EXERCISE INPUTS
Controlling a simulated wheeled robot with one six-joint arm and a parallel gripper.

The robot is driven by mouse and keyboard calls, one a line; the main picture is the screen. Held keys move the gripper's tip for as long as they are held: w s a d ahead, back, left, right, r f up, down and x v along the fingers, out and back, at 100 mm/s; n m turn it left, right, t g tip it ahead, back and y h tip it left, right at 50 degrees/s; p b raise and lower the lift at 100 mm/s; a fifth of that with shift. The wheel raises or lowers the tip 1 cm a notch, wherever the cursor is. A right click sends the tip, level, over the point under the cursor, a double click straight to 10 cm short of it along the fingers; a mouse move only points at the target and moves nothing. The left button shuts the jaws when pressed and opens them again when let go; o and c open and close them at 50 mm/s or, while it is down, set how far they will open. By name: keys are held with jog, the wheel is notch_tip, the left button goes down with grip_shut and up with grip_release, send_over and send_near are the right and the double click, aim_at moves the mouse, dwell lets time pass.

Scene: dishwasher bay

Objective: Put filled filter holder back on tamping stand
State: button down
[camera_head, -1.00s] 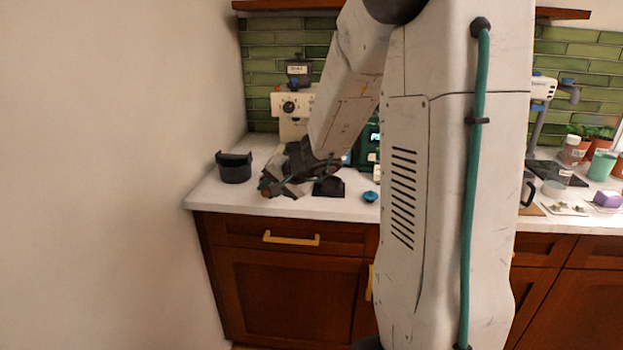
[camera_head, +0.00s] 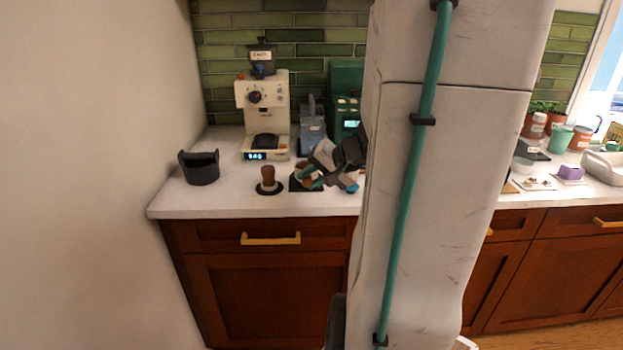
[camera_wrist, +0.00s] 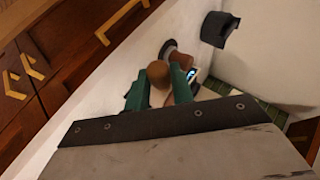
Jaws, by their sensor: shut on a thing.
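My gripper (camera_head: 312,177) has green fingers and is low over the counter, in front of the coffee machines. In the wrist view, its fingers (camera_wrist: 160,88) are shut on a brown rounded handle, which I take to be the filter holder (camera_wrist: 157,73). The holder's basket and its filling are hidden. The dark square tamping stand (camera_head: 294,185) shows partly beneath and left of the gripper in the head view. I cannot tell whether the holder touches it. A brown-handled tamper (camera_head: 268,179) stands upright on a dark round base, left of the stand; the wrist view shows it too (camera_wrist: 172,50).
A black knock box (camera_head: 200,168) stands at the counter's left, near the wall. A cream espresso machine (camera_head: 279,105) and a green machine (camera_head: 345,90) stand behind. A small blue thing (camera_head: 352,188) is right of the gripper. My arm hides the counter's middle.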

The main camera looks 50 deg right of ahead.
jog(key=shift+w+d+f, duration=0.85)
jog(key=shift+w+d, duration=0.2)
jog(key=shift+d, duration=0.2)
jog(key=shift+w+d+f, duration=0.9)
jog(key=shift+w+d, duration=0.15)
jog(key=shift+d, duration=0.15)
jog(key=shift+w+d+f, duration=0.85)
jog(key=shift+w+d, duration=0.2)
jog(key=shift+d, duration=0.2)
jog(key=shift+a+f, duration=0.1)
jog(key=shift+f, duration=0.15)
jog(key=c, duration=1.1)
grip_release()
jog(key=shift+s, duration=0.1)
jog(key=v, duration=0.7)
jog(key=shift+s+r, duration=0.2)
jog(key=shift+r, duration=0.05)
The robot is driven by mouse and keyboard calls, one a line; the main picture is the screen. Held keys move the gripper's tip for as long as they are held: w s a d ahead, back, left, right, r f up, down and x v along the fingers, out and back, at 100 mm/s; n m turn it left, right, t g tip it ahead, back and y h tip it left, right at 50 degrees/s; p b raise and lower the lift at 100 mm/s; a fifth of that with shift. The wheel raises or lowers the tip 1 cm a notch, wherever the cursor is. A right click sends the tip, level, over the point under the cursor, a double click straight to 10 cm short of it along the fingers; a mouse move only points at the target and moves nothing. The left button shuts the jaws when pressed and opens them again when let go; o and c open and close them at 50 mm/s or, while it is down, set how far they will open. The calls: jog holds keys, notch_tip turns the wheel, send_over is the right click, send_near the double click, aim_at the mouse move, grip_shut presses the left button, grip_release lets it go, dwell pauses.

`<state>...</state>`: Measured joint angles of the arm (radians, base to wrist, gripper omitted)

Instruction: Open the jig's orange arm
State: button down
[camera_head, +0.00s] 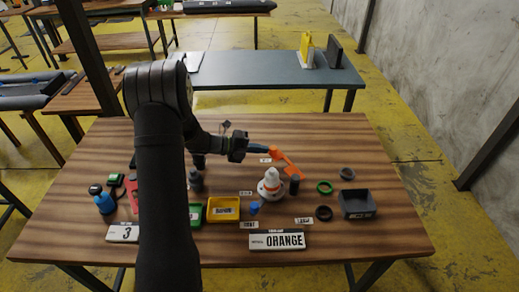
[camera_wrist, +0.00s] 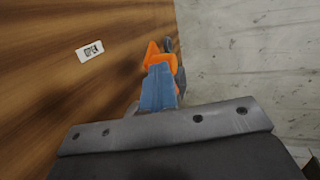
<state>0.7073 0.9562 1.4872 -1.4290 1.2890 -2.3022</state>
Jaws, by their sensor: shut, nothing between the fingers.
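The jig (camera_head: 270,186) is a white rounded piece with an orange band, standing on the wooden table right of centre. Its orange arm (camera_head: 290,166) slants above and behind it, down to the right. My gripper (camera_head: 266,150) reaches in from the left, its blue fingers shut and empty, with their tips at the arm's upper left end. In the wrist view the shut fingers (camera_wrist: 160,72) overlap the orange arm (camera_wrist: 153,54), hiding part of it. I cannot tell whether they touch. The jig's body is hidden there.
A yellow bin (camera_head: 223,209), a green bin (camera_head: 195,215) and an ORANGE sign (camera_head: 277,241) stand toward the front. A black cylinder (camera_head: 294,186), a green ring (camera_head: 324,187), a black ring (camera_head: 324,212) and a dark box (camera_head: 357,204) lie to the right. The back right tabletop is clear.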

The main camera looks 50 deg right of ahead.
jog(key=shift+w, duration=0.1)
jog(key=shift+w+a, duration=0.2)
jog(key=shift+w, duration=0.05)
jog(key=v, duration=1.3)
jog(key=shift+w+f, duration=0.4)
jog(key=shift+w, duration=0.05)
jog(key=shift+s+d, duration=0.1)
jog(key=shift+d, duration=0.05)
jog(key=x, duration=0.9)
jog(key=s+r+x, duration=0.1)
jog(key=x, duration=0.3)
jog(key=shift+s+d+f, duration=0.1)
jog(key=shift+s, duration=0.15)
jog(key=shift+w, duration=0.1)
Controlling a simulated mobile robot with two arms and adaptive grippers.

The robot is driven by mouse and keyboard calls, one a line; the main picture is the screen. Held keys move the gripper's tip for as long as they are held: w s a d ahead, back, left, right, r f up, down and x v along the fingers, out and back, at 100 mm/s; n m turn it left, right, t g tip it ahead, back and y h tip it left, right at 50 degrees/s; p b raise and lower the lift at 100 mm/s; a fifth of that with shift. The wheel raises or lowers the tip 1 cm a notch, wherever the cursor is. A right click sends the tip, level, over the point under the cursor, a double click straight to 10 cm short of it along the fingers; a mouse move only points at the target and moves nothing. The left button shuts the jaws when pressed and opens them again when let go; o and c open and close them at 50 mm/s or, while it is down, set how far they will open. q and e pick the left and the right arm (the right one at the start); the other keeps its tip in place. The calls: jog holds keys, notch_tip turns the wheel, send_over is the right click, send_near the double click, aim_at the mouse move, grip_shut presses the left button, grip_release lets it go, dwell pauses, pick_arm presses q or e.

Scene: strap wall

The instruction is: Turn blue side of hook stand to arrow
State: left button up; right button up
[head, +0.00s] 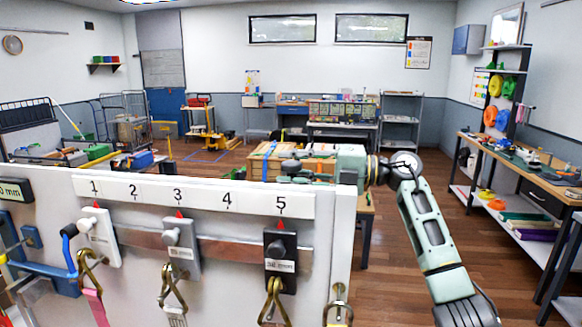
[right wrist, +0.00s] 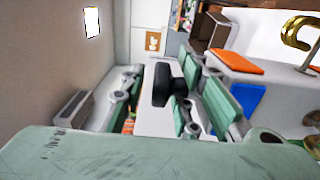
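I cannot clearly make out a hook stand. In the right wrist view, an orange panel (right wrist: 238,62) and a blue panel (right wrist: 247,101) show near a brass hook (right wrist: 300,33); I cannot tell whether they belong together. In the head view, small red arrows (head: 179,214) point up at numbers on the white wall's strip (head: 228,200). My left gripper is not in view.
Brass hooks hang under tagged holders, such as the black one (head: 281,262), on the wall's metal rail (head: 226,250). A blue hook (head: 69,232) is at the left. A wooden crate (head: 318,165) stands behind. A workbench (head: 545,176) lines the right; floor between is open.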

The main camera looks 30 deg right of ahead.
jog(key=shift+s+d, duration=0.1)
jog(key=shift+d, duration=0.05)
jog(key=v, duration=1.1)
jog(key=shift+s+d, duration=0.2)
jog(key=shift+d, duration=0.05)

TASK BRIEF
Output the data exactly. Pictures don't belong in the result.

ANSWER TO THIS TASK
Controlling a simulated wheeled robot with one six-joint arm and a parallel gripper.

The robot is driven by mouse and keyboard calls, one a line; the main picture is the screen. Held keys move the gripper's tip for as long as they are held: w s a d ahead, back, left, right, r f up, down and x v along the fingers, out and back, at 100 mm/s; n m turn it left, right, t g tip it ahead, back and y h tip it left, right at 50 degrees/s; p b raise and lower the lift at 100 mm/s; a fifth of that with shift. The wheel raises or lowers the tip 1 cm a notch, wherever the cursor is. A right click sends the tip, level, over the point under the cursor, a double click straight to 10 cm short of it along the fingers; a mouse move only points at the target and moves nothing. The left button shuts the jaws when pressed and opens them again when let go; o and c open and close them at 50 mm/s or, while it is down, set how far they will open. By name: keys are held with jog, the wheel is notch_tip, the left button goes down with grip_shut and up with grip_release, send_over and send_near are the right and the double click, aim_at moves the mouse, dwell lets time pass.

Scene: dishwasher bay

Objective: Put filled filter holder back on tamping stand
State: button down
[camera_head, -1.00s] 
[camera_head, +0.00s] 
[camera_wrist, +0.00s] 
Jaws, by their sensor: shut on a thing.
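My gripper (camera_head: 312,177) has green fingers and is low over the counter, in front of the coffee machines. In the wrist view, its fingers (camera_wrist: 160,88) are shut on a brown rounded handle, which I take to be the filter holder (camera_wrist: 157,73). The holder's basket and its filling are hidden. The dark square tamping stand (camera_head: 294,185) shows partly beneath and left of the gripper in the head view. I cannot tell whether the holder touches it. A brown-handled tamper (camera_head: 268,179) stands upright on a dark round base, left of the stand; the wrist view shows it too (camera_wrist: 172,50).
A black knock box (camera_head: 200,168) stands at the counter's left, near the wall. A cream espresso machine (camera_head: 279,105) and a green machine (camera_head: 345,90) stand behind. A small blue thing (camera_head: 352,188) is right of the gripper. My arm hides the counter's middle.

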The main camera looks 50 deg right of ahead.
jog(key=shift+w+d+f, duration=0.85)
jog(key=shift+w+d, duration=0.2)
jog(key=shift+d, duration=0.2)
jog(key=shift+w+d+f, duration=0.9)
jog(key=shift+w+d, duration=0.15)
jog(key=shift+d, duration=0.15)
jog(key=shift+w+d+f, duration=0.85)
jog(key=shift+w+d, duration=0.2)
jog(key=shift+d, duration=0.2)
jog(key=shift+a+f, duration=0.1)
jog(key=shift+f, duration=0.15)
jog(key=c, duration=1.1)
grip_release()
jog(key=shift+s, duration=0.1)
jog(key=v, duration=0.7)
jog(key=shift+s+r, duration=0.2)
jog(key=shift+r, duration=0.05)
The robot is driven by mouse and keyboard calls, one a line; the main picture is the screen. Held keys move the gripper's tip for as long as they are held: w s a d ahead, back, left, right, r f up, down and x v along the fingers, out and back, at 100 mm/s; n m turn it left, right, t g tip it ahead, back and y h tip it left, right at 50 degrees/s; p b raise and lower the lift at 100 mm/s; a fifth of that with shift. The wheel raises or lowers the tip 1 cm a notch, wherever the cursor is. A right click sends the tip, level, over the point under the cursor, a double click straight to 10 cm short of it along the fingers; a mouse move only points at the target and moves nothing. The left button shuts the jaws when pressed and opens them again when let go; o and c open and close them at 50 mm/s or, while it is down, set how far they will open. The calls: jog holds keys, notch_tip turns the wheel, send_over is the right click, send_near the double click, aim_at the mouse move, grip_shut presses the left button, grip_release lets it go, dwell pauses.

`<state>...</state>`: Measured joint angles of the arm (radians, base to wrist, gripper omitted)

Instruction: Open the jig's orange arm
State: button down
[camera_head, +0.00s] 
[camera_wrist, +0.00s] 
<state>0.7073 0.9562 1.4872 -1.4290 1.2890 -2.3022</state>
Jaws, by their sensor: shut, nothing between the fingers.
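The jig (camera_head: 270,186) is a white rounded piece with an orange band, standing on the wooden table right of centre. Its orange arm (camera_head: 290,166) slants above and behind it, down to the right. My gripper (camera_head: 266,150) reaches in from the left, its blue fingers shut and empty, with their tips at the arm's upper left end. In the wrist view the shut fingers (camera_wrist: 160,72) overlap the orange arm (camera_wrist: 153,54), hiding part of it. I cannot tell whether they touch. The jig's body is hidden there.
A yellow bin (camera_head: 223,209), a green bin (camera_head: 195,215) and an ORANGE sign (camera_head: 277,241) stand toward the front. A black cylinder (camera_head: 294,186), a green ring (camera_head: 324,187), a black ring (camera_head: 324,212) and a dark box (camera_head: 357,204) lie to the right. The back right tabletop is clear.

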The main camera looks 50 deg right of ahead.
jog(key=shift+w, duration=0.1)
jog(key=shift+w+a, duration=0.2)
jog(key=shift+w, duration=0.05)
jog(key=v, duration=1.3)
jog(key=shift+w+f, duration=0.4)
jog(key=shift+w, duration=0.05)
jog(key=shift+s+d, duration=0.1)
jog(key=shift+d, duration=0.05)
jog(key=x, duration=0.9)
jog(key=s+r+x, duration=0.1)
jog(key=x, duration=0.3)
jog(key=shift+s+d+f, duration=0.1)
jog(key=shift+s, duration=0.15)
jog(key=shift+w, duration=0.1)
Controlling a simulated mobile robot with two arms and adaptive grippers.

The robot is driven by mouse and keyboard calls, one a line; the main picture is the screen. Held keys move the gripper's tip for as long as they are held: w s a d ahead, back, left, right, r f up, down and x v along the fingers, out and back, at 100 mm/s; n m turn it left, right, t g tip it ahead, back and y h tip it left, right at 50 degrees/s; p b raise and lower the lift at 100 mm/s; a fifth of that with shift. The wheel raises or lowers the tip 1 cm a notch, wherever the cursor is. A right click sends the tip, level, over the point under the cursor, a double click straight to 10 cm short of it along the fingers; a mouse move only points at the target and moves nothing. The left button shuts the jaws when pressed and opens them again when let go; o and c open and close them at 50 mm/s or, while it is down, set how far they will open. q and e pick the left and the right arm (the right one at the start); the other keeps its tip in place. The calls: jog holds keys, notch_tip turns the wheel, send_over is the right click, send_near the double click, aim_at the mouse move, grip_shut presses the left button, grip_release lets it go, dwell pauses, pick_arm presses q or e.

Scene: strap wall

The instruction is: Turn blue side of hook stand to arrow
State: left button up; right button up
[head, +0.00s] 
[right wrist, +0.00s] 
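I cannot clearly make out a hook stand. In the right wrist view, an orange panel (right wrist: 238,62) and a blue panel (right wrist: 247,101) show near a brass hook (right wrist: 300,33); I cannot tell whether they belong together. In the head view, small red arrows (head: 179,214) point up at numbers on the white wall's strip (head: 228,200). My left gripper is not in view.
Brass hooks hang under tagged holders, such as the black one (head: 281,262), on the wall's metal rail (head: 226,250). A blue hook (head: 69,232) is at the left. A wooden crate (head: 318,165) stands behind. A workbench (head: 545,176) lines the right; floor between is open.

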The main camera looks 30 deg right of ahead.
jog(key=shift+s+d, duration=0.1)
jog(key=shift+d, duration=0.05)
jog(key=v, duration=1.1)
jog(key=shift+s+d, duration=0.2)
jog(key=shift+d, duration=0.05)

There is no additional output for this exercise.